### Record extracts
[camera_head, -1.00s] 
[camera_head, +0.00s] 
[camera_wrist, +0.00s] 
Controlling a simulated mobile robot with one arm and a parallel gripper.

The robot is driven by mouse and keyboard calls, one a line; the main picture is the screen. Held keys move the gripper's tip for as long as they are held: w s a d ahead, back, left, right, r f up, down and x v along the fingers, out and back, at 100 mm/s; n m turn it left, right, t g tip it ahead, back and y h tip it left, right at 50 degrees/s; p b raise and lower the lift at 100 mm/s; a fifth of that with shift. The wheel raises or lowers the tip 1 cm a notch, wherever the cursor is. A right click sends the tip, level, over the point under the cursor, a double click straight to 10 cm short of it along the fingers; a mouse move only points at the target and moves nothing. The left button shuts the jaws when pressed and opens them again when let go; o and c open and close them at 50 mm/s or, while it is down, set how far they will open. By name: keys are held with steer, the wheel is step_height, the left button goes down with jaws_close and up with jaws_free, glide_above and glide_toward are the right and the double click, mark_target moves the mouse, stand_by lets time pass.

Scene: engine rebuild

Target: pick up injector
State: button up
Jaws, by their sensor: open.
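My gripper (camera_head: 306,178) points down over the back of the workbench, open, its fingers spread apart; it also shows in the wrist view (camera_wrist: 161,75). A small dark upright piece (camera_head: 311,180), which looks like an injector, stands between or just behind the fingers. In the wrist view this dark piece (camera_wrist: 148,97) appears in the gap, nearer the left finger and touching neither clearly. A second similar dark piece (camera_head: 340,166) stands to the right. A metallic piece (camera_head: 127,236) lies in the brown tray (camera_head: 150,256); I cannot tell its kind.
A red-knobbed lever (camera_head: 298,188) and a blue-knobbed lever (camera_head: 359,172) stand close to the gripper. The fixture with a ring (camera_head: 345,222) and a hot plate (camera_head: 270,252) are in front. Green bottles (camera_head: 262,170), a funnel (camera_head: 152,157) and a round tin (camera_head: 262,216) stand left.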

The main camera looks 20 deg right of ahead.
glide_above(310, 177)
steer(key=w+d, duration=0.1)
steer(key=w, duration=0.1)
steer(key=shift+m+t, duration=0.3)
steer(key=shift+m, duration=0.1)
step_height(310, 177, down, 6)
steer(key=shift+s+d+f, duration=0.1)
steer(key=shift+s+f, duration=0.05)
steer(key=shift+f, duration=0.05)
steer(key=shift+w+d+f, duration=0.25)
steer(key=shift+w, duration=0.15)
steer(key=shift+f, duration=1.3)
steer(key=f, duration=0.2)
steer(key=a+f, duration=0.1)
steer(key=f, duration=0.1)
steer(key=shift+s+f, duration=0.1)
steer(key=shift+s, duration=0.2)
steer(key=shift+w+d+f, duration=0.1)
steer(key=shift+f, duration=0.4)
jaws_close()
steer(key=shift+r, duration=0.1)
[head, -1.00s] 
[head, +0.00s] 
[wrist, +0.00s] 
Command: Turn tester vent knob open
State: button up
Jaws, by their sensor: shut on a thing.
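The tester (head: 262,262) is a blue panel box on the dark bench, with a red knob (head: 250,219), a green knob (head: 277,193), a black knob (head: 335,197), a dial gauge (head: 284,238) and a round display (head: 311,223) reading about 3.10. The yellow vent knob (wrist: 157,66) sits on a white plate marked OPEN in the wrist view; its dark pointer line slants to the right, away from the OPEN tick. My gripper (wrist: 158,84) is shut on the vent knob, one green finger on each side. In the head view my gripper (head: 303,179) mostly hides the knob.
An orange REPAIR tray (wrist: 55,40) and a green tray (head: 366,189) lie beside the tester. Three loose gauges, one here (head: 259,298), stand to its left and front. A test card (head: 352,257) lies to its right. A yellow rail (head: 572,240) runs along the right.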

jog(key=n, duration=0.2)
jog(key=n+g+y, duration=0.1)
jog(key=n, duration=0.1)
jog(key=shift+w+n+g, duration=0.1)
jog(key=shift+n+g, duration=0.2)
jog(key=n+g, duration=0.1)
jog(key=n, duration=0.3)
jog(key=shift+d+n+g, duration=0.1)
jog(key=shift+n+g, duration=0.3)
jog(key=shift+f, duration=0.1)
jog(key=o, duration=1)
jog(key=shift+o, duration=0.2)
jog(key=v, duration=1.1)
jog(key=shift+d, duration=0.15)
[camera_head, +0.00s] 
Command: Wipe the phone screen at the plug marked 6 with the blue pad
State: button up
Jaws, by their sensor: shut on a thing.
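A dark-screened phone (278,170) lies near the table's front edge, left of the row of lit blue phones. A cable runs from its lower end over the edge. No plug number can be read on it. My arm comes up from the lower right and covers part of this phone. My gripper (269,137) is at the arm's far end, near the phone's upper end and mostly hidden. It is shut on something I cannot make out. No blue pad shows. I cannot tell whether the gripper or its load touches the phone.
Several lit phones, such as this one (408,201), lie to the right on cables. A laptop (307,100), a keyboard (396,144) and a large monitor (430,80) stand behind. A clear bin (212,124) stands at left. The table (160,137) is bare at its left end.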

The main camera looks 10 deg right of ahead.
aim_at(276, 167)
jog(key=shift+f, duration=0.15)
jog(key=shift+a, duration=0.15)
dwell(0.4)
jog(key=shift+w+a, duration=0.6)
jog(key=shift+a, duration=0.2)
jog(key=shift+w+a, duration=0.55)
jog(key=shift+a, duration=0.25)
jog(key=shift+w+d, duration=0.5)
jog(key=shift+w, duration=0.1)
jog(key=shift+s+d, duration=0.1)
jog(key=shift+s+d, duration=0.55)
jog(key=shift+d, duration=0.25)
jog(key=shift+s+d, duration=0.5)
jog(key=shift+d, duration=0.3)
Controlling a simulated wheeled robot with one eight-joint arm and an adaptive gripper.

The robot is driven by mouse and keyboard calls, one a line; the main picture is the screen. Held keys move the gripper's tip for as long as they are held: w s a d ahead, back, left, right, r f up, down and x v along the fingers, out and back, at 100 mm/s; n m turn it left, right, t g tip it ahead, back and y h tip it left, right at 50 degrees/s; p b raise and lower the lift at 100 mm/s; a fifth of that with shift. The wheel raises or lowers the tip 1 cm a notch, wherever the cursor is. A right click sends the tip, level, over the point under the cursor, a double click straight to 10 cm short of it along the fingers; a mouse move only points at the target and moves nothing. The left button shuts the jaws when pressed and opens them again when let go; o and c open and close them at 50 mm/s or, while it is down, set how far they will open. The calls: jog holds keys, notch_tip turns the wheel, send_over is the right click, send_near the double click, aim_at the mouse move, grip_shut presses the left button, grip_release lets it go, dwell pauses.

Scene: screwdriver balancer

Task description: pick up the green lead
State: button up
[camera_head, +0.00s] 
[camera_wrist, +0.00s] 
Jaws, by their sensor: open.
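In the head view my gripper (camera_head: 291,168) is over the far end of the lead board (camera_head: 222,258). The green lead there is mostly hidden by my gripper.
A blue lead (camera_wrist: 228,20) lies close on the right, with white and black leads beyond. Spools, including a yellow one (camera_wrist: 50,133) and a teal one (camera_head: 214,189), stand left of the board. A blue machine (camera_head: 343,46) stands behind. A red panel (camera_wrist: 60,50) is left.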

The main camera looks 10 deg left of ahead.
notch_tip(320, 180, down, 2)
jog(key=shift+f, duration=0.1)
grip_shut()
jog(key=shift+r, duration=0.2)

### Work to complete
The lines to collect are those holding the string "Command"; copy them all.

### Reply to the task
Command: Turn tester vent knob open
Command: Wipe the phone screen at the plug marked 6 with the blue pad

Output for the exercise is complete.